* START *

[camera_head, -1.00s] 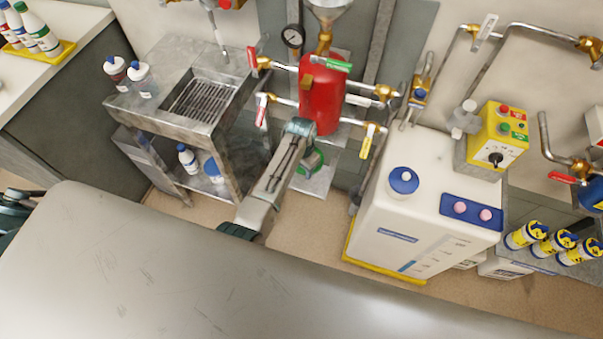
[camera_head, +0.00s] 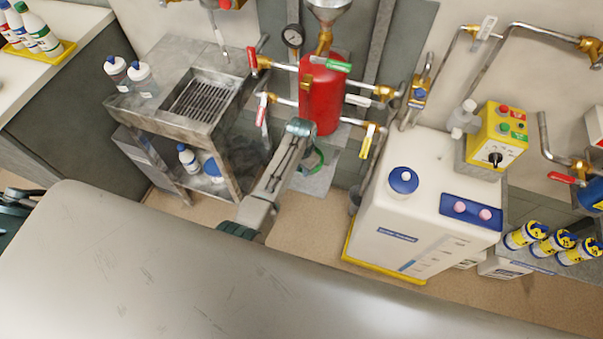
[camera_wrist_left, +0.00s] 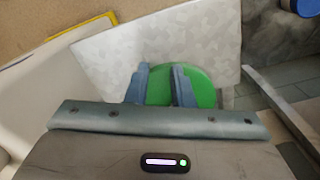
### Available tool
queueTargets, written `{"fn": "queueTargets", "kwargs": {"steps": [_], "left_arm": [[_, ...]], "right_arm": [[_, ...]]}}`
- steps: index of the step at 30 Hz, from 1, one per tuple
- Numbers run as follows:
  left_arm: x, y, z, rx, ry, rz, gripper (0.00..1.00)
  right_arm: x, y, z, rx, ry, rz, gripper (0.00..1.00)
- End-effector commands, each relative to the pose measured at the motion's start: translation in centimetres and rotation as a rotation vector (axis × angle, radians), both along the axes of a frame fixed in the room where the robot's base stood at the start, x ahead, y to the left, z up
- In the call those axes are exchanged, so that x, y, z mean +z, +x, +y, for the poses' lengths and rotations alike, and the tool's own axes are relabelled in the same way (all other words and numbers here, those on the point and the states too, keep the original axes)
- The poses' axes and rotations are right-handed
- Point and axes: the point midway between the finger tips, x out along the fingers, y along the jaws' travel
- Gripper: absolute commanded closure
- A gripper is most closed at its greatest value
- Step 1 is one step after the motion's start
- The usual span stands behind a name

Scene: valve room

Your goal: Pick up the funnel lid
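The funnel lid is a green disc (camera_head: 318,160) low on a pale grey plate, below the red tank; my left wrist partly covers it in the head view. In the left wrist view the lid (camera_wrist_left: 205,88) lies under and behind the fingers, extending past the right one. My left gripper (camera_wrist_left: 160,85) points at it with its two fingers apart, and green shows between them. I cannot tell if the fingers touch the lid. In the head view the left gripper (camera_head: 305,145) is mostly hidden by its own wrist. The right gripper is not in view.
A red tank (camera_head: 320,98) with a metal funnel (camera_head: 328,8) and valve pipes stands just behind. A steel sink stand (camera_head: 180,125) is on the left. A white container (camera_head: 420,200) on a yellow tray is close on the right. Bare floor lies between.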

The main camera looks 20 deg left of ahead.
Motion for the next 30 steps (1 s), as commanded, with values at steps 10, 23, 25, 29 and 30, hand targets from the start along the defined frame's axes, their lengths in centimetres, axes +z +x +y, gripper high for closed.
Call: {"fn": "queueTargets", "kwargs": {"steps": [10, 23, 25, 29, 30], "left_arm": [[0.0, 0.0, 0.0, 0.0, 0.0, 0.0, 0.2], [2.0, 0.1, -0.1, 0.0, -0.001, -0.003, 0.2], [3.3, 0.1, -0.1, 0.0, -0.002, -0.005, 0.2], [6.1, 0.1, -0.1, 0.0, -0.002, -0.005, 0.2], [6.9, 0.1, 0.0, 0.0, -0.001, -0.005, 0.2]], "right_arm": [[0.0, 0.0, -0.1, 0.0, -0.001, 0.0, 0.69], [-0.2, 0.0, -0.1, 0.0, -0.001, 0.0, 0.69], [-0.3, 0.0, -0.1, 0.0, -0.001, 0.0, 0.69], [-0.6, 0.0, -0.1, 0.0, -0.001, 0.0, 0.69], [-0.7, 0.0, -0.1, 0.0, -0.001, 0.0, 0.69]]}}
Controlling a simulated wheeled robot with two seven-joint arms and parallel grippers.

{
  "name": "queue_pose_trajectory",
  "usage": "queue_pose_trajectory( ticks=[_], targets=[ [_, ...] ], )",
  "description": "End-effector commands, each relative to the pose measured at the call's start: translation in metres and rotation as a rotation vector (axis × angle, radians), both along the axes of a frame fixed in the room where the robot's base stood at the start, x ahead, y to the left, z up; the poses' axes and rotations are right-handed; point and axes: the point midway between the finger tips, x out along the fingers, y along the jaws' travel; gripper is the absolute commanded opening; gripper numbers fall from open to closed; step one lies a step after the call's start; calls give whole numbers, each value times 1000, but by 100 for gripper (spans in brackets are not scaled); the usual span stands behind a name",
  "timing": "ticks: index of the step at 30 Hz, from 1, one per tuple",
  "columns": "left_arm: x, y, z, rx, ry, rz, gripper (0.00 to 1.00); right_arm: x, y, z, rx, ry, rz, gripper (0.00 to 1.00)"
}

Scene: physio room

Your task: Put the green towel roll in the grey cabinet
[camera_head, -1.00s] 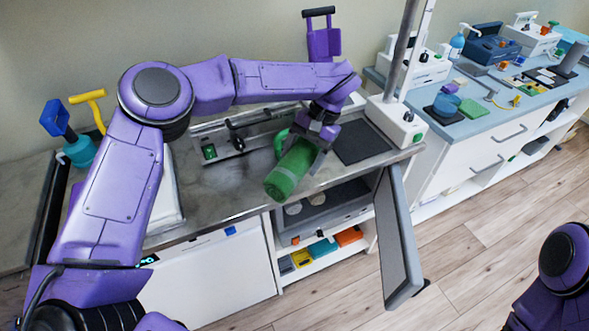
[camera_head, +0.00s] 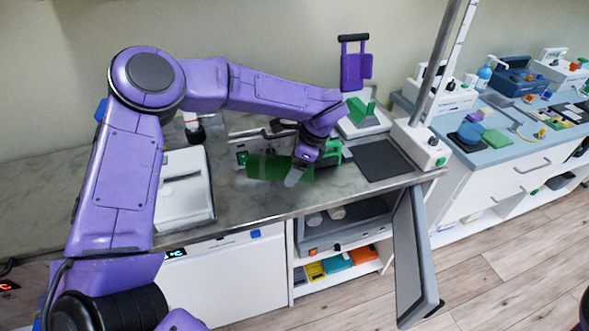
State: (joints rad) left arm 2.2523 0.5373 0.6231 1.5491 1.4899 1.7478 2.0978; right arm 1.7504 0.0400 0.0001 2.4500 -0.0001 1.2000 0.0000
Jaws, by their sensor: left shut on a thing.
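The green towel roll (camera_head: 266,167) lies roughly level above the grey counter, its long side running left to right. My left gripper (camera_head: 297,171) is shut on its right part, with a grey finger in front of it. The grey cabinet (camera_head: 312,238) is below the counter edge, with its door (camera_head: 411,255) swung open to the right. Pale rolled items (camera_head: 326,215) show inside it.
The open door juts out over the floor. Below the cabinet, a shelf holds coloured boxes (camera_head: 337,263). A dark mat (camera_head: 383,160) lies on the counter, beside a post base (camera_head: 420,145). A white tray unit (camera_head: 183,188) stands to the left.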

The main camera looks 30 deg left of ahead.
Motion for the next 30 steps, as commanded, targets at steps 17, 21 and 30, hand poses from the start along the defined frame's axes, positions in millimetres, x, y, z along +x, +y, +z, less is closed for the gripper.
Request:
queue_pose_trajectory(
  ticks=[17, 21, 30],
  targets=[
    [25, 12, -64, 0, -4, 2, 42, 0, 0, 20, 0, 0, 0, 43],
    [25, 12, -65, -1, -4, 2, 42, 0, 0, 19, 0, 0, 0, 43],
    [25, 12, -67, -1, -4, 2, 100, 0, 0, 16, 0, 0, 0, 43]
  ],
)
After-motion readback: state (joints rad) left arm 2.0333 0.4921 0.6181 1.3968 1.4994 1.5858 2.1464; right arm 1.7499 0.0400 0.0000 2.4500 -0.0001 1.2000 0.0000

* END *

● **Work to be completed**:
Pictures are excluded; copy every other part of the records exactly.

● **Exercise output**:
[camera_head, -1.00s] 
[camera_head, +0.00s] 
[camera_wrist_left, +0.00s] 
### Available tool
queueTargets, written `{"fn": "queueTargets", "kwargs": {"steps": [_], "left_arm": [[_, ...]], "right_arm": [[_, ...]]}}`
- steps: index of the step at 30 Hz, from 1, one per tuple
- Numbers run as follows:
  left_arm: x, y, z, rx, ry, rz, gripper (0.00..1.00)
  right_arm: x, y, z, rx, ry, rz, gripper (0.00..1.00)
- End-effector commands, each relative to the pose measured at the motion's start: translation in centimetres and rotation as a rotation vector (axis × angle, radians), both along the axes of a frame fixed in the room where the robot's base stood at the start, x ahead, y to the left, z up
- In the call those axes are exchanged, so that x, y, z mean +z, +x, +y, for the poses' lengths and rotations alike, and the tool's own axes are relabelled in the same way (all other words and numbers here, those on the point and the states too, keep the original axes)
- The poses' axes and rotations are right-handed
- Point and axes: the point midway between the finger tips, x out along the fingers, y along the jaws' travel
- Gripper: absolute commanded closure
- A gripper is most closed at its greatest value
- Step 1 is one step after the motion's start
- The usual span stands behind a name

Scene: valve room

Your goal: Pick up the funnel lid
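The funnel lid is a green disc (camera_head: 318,160) low on a pale grey plate, below the red tank; my left wrist partly covers it in the head view. In the left wrist view the lid (camera_wrist_left: 205,88) lies under and behind the fingers, extending past the right one. My left gripper (camera_wrist_left: 160,85) points at it with its two fingers apart, and green shows between them. I cannot tell if the fingers touch the lid. In the head view the left gripper (camera_head: 305,145) is mostly hidden by its own wrist. The right gripper is not in view.
A red tank (camera_head: 320,98) with a metal funnel (camera_head: 328,8) and valve pipes stands just behind. A steel sink stand (camera_head: 180,125) is on the left. A white container (camera_head: 420,200) on a yellow tray is close on the right. Bare floor lies between.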

The main camera looks 20 deg left of ahead.
Motion for the next 30 steps (1 s), as commanded, with values at steps 10, 23, 25, 29 and 30, hand targets from the start along the defined frame's axes, their lengths in centimetres, axes +z +x +y, gripper high for closed.
Call: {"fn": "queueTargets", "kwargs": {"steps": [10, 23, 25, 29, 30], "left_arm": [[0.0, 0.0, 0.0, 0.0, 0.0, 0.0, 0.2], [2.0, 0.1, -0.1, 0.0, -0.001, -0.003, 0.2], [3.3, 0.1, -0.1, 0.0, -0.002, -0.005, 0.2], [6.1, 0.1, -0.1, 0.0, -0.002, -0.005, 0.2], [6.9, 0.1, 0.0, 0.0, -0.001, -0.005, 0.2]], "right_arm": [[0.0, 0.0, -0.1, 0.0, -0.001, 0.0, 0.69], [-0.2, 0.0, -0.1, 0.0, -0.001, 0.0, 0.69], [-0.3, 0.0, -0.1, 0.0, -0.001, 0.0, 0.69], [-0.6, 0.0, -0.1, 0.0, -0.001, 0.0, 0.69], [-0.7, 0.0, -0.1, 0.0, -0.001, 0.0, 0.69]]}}
Controlling a simulated wheeled robot with two seven-joint arms and parallel grippers.

{
  "name": "queue_pose_trajectory",
  "usage": "queue_pose_trajectory( ticks=[_], targets=[ [_, ...] ], )",
  "description": "End-effector commands, each relative to the pose measured at the call's start: translation in metres and rotation as a rotation vector (axis × angle, radians), both along the axes of a frame fixed in the room where the robot's base stood at the start, x ahead, y to the left, z up; the poses' axes and rotations are right-handed; point and axes: the point midway between the finger tips, x out along the fingers, y along the jaws' travel; gripper is the absolute commanded opening; gripper numbers fall from open to closed; step one lies a step after the call's start; calls give whole numbers, each value times 1000, but by 100 for gripper (spans in brackets are not scaled); the usual span stands behind a name",
  "timing": "ticks: index of the step at 30 Hz, from 1, one per tuple",
  "columns": "left_arm: x, y, z, rx, ry, rz, gripper (0.00 to 1.00); right_arm: x, y, z, rx, ry, rz, gripper (0.00 to 1.00)"
}

Scene: physio room

Your task: Put the green towel roll in the grey cabinet
[camera_head, -1.00s] 
[camera_head, +0.00s] 
State: (joints rad) left arm 2.2523 0.5373 0.6231 1.5491 1.4899 1.7478 2.0978; right arm 1.7504 0.0400 0.0001 2.4500 -0.0001 1.2000 0.0000
Jaws, by their sensor: left shut on a thing.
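The green towel roll (camera_head: 266,167) lies roughly level above the grey counter, its long side running left to right. My left gripper (camera_head: 297,171) is shut on its right part, with a grey finger in front of it. The grey cabinet (camera_head: 312,238) is below the counter edge, with its door (camera_head: 411,255) swung open to the right. Pale rolled items (camera_head: 326,215) show inside it.
The open door juts out over the floor. Below the cabinet, a shelf holds coloured boxes (camera_head: 337,263). A dark mat (camera_head: 383,160) lies on the counter, beside a post base (camera_head: 420,145). A white tray unit (camera_head: 183,188) stands to the left.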

The main camera looks 30 deg left of ahead.
Motion for the next 30 steps, as commanded, targets at steps 17, 21 and 30, hand poses from the start along the defined frame's axes, positions in millimetres, x, y, z along +x, +y, +z, less is closed for the gripper.
Request:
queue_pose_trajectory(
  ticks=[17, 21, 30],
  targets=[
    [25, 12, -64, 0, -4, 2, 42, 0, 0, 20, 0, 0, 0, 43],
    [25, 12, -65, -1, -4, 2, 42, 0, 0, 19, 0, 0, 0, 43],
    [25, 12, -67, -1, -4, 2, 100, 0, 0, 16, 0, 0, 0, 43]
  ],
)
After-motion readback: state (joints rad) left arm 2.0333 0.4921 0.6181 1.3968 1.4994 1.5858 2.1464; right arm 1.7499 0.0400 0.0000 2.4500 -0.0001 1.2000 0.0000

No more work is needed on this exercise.